Start of RECORDS SUPPLIED

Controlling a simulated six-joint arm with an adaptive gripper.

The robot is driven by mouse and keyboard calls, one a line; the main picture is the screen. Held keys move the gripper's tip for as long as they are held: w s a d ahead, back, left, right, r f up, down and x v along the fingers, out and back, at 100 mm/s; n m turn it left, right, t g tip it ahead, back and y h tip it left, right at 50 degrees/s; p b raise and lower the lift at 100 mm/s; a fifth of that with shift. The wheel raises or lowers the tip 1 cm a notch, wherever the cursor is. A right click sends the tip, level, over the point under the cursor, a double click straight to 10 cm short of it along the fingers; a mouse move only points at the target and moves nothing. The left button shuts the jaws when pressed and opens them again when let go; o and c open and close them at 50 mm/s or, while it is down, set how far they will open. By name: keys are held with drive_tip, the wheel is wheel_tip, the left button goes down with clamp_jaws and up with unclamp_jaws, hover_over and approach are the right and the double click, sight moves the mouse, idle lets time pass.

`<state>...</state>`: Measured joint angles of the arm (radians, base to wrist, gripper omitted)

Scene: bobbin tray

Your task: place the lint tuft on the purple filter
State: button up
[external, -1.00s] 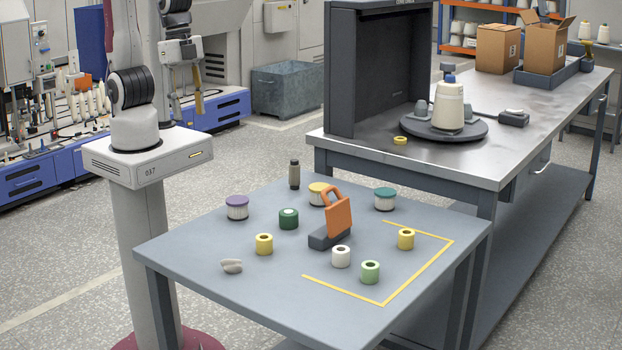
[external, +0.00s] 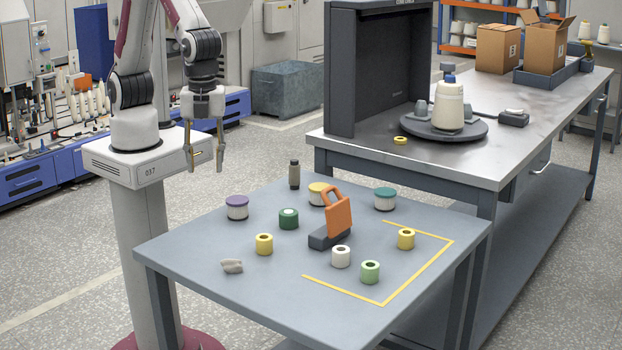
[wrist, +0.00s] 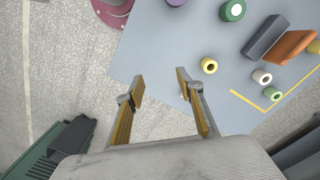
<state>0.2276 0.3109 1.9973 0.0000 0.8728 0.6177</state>
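The lint tuft (external: 232,266) is a small grey lump on the table near its front left edge. The purple filter (external: 237,208) is a short white cylinder with a purple lid, standing farther back on the left; its purple top also shows at the upper edge of the wrist view (wrist: 176,2). My gripper (external: 205,164) is open and empty, with its fingers pointing down, well above the table's left side. In the wrist view its fingertips (wrist: 160,82) are wide apart. There the tuft is mostly or wholly hidden by the right finger.
A yellow bobbin (external: 264,245) and a dark green one (external: 288,219) stand near the tuft and filter. An orange-handled tool (external: 339,214) stands mid-table. Yellow-lidded (external: 317,194) and teal-lidded (external: 384,199) cylinders stand behind. More bobbins stand by yellow tape at right.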

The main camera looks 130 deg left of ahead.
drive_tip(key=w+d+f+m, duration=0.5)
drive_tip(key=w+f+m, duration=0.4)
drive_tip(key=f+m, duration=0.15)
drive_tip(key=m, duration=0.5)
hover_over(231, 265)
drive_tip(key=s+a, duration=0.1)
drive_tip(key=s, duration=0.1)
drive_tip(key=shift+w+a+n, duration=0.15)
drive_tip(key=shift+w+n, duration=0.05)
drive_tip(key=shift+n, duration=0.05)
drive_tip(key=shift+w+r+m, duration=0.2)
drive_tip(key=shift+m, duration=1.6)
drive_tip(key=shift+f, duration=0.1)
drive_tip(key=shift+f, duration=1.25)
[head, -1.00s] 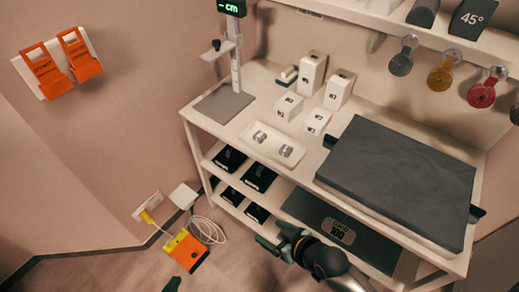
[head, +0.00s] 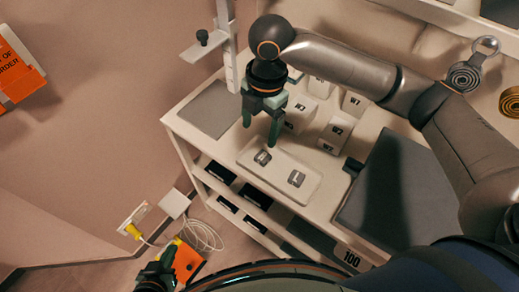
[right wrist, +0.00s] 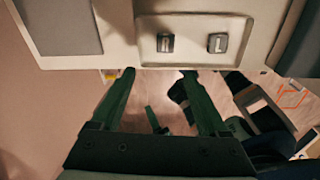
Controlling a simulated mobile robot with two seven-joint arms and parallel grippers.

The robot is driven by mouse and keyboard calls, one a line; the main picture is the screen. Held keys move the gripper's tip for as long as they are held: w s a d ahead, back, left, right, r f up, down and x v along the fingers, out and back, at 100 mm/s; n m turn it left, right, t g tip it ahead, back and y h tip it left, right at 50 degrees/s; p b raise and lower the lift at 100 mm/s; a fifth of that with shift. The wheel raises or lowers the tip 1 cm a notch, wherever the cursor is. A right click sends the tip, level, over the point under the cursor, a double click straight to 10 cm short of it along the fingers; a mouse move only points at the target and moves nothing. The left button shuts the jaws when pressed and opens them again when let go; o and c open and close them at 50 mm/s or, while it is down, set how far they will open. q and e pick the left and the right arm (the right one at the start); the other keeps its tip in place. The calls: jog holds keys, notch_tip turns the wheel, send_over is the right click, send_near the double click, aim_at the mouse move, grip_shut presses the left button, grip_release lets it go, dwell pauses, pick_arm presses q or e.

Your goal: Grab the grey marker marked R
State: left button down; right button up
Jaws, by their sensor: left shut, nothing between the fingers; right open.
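Two small grey markers lie on a white tray (head: 245,163) on the table. The right-hand marker (head: 296,178) seems to carry an L; it also shows in the right wrist view (right wrist: 217,43). The letter on the left-hand marker (head: 262,157) is not clear to me; it also shows in the right wrist view (right wrist: 166,43). My right gripper (head: 259,131) is open and empty, pointing down just behind the left-hand marker in the head view. Its fingers (right wrist: 158,74) show below the tray in the wrist view. My left gripper (head: 166,264) is shut and empty, low beside the table.
White boxes (head: 335,132) stand behind the tray. A dark grey slab (head: 385,190) is to its right. A measuring post (head: 228,45) with a grey base plate (head: 208,108) stands left. Black items fill the shelf below. An orange device (head: 188,262) and cable lie on the floor.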

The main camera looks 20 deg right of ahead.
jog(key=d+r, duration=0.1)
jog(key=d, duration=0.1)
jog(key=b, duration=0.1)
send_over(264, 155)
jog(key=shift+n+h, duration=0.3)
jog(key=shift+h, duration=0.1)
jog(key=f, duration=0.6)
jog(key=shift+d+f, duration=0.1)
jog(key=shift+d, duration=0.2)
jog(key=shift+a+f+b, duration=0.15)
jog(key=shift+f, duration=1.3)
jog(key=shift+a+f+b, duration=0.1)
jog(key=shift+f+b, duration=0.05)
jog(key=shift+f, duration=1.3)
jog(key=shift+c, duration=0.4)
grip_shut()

End of RECORDS SUPPLIED

> [WHAT IS ASKED]
Repeat the material verbatim. Do not carry over any picture.

> [EXPECTED ANSWER]
Controlling a simulated six-joint arm with an adaptive gripper.

The robot is driven by mouse and keyboard calls, one a line; the main picture is the screen. Held keys move the gripper's tip for as long as they are held: w s a d ahead, back, left, right, r f up, down and x v along the fingers, out and back, at 100 mm/s; n m turn it left, right, t g tip it ahead, back and y h tip it left, right at 50 degrees/s; p b raise and lower the lift at 100 mm/s; a fifth of that with shift. The wheel raises or lowers the tip 1 cm a notch, wherever the cursor is. A right click sends the tip, level, over the point under the cursor, a double click straight to 10 cm short of it along the fingers; a mouse move only points at the target and moves nothing. The left button shuts the jaws when pressed and opens them again when let go; o and c open and close them at 50 mm/s or, while it is down, set how far they will open. By name: keys are held with drive_tip, the wheel is wheel_tip, the left button goes down with clamp_jaws and up with unclamp_jaws, hover_over and approach are the right and the double click, sight moves the mouse, idle lets time pass.

`<state>...</state>`: Measured joint angles of the arm (radians, base to wrist, gripper omitted)

Scene: bobbin tray

Your task: place the lint tuft on the purple filter
State: button up
[external, -1.00s] 
[external, +0.00s] 
[wrist, +0.00s] 
<state>0.2276 0.3109 1.9973 0.0000 0.8728 0.6177</state>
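The lint tuft (external: 232,266) is a small grey lump on the table near its front left edge. The purple filter (external: 237,208) is a short white cylinder with a purple lid, standing farther back on the left; its purple top also shows at the upper edge of the wrist view (wrist: 176,2). My gripper (external: 205,164) is open and empty, with its fingers pointing down, well above the table's left side. In the wrist view its fingertips (wrist: 160,82) are wide apart. There the tuft is mostly or wholly hidden by the right finger.
A yellow bobbin (external: 264,245) and a dark green one (external: 288,219) stand near the tuft and filter. An orange-handled tool (external: 339,214) stands mid-table. Yellow-lidded (external: 317,194) and teal-lidded (external: 384,199) cylinders stand behind. More bobbins stand by yellow tape at right.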

The main camera looks 130 deg left of ahead.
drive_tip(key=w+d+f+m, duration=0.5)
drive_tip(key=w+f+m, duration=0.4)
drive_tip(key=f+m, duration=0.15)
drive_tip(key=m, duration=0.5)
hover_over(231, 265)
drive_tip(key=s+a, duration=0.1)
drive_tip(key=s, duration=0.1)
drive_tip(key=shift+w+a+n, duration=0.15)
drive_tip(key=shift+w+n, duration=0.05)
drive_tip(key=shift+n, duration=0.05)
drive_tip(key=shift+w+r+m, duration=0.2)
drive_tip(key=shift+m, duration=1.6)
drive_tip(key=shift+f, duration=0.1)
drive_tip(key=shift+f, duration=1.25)
[head, -1.00s] 
[head, +0.00s] 
[right wrist, +0.00s] 
Controlling a simulated mobile robot with two seven-joint arms and parallel grippers.

The robot is driven by mouse and keyboard calls, one a line; the main picture is the screen. Held keys move the gripper's tip for as long as they are held: w s a d ahead, back, left, right, r f up, down and x v along the fingers, out and back, at 100 mm/s; n m turn it left, right, t g tip it ahead, back and y h tip it left, right at 50 degrees/s; p b raise and lower the lift at 100 mm/s; a fifth of that with shift. The wheel raises or lowers the tip 1 cm a notch, wherever the cursor is. A right click sends the tip, level, over the point under the cursor, a double click straight to 10 cm short of it along the fingers; a mouse move only points at the target and moves nothing. The left button shuts the jaws when pressed and opens them again when let go; o and c open and close them at 50 mm/s or, while it is down, set how far they will open. q and e pick the left and the right arm (the right one at the start); the other keeps its tip in place. The calls: jog holds keys, notch_tip turns the wheel, send_over is the right click, send_near the double click, aim_at the mouse move, grip_shut presses the left button, grip_release lets it go, dwell pauses, pick_arm presses q or e.

Your goal: Grab the grey marker marked R
State: left button down; right button up
Jaws, by their sensor: left shut, nothing between the fingers; right open.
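Two small grey markers lie on a white tray (head: 245,163) on the table. The right-hand marker (head: 296,178) seems to carry an L; it also shows in the right wrist view (right wrist: 217,43). The letter on the left-hand marker (head: 262,157) is not clear to me; it also shows in the right wrist view (right wrist: 166,43). My right gripper (head: 259,131) is open and empty, pointing down just behind the left-hand marker in the head view. Its fingers (right wrist: 158,74) show below the tray in the wrist view. My left gripper (head: 166,264) is shut and empty, low beside the table.
White boxes (head: 335,132) stand behind the tray. A dark grey slab (head: 385,190) is to its right. A measuring post (head: 228,45) with a grey base plate (head: 208,108) stands left. Black items fill the shelf below. An orange device (head: 188,262) and cable lie on the floor.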

The main camera looks 20 deg right of ahead.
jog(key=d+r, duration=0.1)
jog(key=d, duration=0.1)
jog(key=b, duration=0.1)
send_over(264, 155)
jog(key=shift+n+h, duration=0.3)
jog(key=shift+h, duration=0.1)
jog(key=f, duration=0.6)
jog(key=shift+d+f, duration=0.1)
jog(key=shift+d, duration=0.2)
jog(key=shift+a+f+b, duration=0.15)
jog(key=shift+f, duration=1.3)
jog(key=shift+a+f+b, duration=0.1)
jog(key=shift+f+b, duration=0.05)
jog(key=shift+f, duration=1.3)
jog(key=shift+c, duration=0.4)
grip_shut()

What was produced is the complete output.